Royal Denship, the Danish builder behind Big Roi, Princess Mariana, and other megayachts among the largest in the world, has declared bankruptcy.
About 100 employees are being laid off, according to published reports. The bankruptcy court in Aarhus, where Royal Denship was headquartered, made the declaration official on April 3. The yard’s Web site indicates that court-appointed lawyers are now trustees and provides their contact information for clients.
The daily newspaper Borsen quotes Lars Skytte Jorgensen, CEO of Royal Denship, as saying a combination of cancelled orders and clients failing to pay on time led to the decision. The same newspaper just last fall quoted him and Peter Johansen, the yard’s owner, as saying they had a full order book.

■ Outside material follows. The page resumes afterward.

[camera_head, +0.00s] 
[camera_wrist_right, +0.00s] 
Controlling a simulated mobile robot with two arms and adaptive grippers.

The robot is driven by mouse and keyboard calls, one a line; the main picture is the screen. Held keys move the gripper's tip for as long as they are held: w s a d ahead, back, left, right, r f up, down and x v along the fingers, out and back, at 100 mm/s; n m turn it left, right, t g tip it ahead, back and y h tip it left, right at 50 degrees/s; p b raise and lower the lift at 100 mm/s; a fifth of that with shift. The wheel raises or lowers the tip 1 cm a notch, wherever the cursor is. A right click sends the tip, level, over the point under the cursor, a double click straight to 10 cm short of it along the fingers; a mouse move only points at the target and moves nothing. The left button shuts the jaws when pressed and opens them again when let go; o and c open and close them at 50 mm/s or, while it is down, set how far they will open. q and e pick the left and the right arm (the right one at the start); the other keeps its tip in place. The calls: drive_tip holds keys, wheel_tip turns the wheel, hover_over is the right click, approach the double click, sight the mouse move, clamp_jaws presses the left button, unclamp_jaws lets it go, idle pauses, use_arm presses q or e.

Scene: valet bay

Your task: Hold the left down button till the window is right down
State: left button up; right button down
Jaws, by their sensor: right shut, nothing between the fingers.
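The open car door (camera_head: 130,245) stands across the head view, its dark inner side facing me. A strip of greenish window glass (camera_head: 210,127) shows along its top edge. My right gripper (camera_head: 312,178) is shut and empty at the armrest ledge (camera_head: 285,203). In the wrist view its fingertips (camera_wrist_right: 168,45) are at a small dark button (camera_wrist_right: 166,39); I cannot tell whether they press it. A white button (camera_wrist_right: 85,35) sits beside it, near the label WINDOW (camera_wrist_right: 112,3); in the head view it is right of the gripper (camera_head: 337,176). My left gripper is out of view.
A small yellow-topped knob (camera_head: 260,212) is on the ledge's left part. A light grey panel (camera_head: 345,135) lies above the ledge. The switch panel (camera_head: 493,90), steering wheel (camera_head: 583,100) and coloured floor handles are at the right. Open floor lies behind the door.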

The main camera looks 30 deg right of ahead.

Royal Denship isn’t the only yard recently affected by the slumping economy. The Ferretti Group is undergoing a debt restructuring to ensure its future, and Rodriguez Group, which reported a loss of €47.6 million (about $64.4 million) last year, opted last month for Safeguard, a French insolvency regime that allows a company to continue operating and to withhold paying its outstanding liabilities until it works out a repayment schedule with banks. And just last week, Royal Huisman announced the cancellation of Gitana and the Windjammer project, both of which were anticipated for delivery in 2011. (Other contracts remain unaffected.)
Thankfully not all superyacht businesses are laying off staff or seeing clients back out of deals, however. Trinity Yachts, for example, is hiring engineers, welders, drafters, and others at both of its facilities. Capt. Mark Drewelow, head of C2C, a West Coast-based support company, told me just last month that his firm is incredibly busy and might even add staff this year. And Westport Shipyards experienced its best ever Palm Beach Boat Show in March. Other yards that had owners suspend contracts are meeting with clients interested in stepping in, and some designers are additionally filling requests for proposals.
Is the economic downturn over? No. But perhaps things aren’t as dire as they may have seemed, either.